TASK DIRECTIONS:
Retype each line of the material exactly, please, skipping any picture in it.

##### DATA EXCERPT #####

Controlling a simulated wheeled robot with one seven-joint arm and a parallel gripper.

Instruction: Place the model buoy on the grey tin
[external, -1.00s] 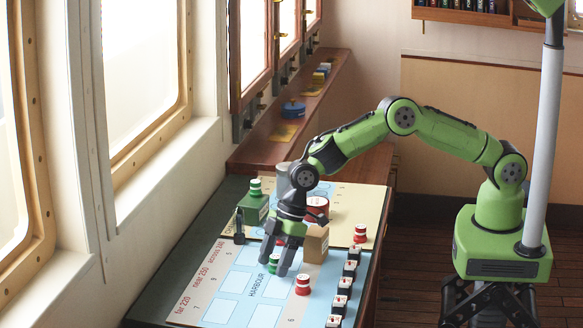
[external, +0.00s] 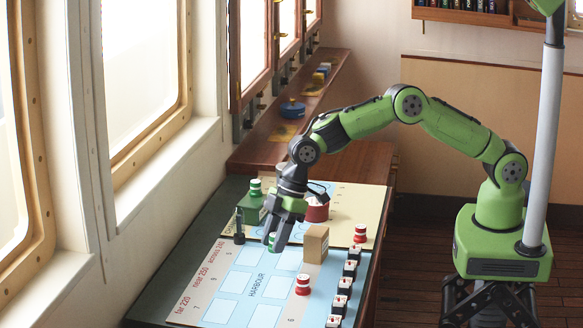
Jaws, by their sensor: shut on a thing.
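My gripper (external: 276,247) is shut on a green and white model buoy (external: 272,240), mostly hidden between the fingers, over the far part of the chart board. Whether the buoy is clear of the board is hard to tell. A pale grey round shape, seemingly the grey tin (external: 281,173), shows behind my wrist, farther back on the desk. My arm hides most of it.
A red tin (external: 317,210) and a tan box (external: 315,245) stand close right of my gripper. Red and white buoys stand at the right (external: 360,234) and in front (external: 303,285). Several dark blocks (external: 345,285) line the right edge. A dark upright piece (external: 239,228) stands left.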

#####

OUTPUT OF THE EXERCISE:
Controlling a simulated wheeled robot with one seven-joint arm and a parallel gripper.

Instruction: Place the model buoy on the grey tin
[external, -1.00s] 
[external, +0.00s] 
Jaws, by their sensor: shut on a thing.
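My gripper (external: 276,247) is shut on a green and white model buoy (external: 272,240), mostly hidden between the fingers, over the far part of the chart board. Whether the buoy is clear of the board is hard to tell. A pale grey round shape, seemingly the grey tin (external: 281,173), shows behind my wrist, farther back on the desk. My arm hides most of it.
A red tin (external: 317,210) and a tan box (external: 315,245) stand close right of my gripper. Red and white buoys stand at the right (external: 360,234) and in front (external: 303,285). Several dark blocks (external: 345,285) line the right edge. A dark upright piece (external: 239,228) stands left.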

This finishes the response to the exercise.